"""
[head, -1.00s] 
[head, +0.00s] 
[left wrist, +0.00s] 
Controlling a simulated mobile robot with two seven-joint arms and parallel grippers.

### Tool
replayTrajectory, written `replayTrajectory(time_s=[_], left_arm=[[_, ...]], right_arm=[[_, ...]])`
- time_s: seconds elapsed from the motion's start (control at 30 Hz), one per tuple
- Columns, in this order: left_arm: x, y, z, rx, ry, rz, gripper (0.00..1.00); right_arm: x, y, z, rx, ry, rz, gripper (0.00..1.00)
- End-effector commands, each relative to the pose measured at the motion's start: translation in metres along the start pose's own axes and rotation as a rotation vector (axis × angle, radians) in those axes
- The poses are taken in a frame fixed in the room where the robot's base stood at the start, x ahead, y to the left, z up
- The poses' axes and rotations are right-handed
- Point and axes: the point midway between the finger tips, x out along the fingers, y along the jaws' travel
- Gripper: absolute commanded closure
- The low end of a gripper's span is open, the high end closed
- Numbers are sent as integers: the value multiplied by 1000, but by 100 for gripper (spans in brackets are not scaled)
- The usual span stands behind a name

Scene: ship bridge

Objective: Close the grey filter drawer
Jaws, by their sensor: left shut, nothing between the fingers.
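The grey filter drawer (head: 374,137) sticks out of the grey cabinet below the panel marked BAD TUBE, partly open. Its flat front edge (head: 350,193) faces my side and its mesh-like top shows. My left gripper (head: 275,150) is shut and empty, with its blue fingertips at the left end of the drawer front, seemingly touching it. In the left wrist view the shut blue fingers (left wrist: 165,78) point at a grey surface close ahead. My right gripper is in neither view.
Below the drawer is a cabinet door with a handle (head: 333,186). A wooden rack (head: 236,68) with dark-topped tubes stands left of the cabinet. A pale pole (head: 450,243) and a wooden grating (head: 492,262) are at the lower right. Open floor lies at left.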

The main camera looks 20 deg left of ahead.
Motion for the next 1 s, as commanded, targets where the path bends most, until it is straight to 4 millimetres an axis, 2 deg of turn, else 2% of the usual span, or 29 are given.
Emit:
"""
• **Required task**: From the listing above, copy all lines holding the word "axes".

• **Solution below**:
- End-effector commands, each relative to the pose measured at the motion's start: translation in metres along the start pose's own axes and rotation as a rotation vector (axis × angle, radians) in those axes
- The poses' axes and rotations are right-handed
- Point and axes: the point midway between the finger tips, x out along the fingers, y along the jaws' travel

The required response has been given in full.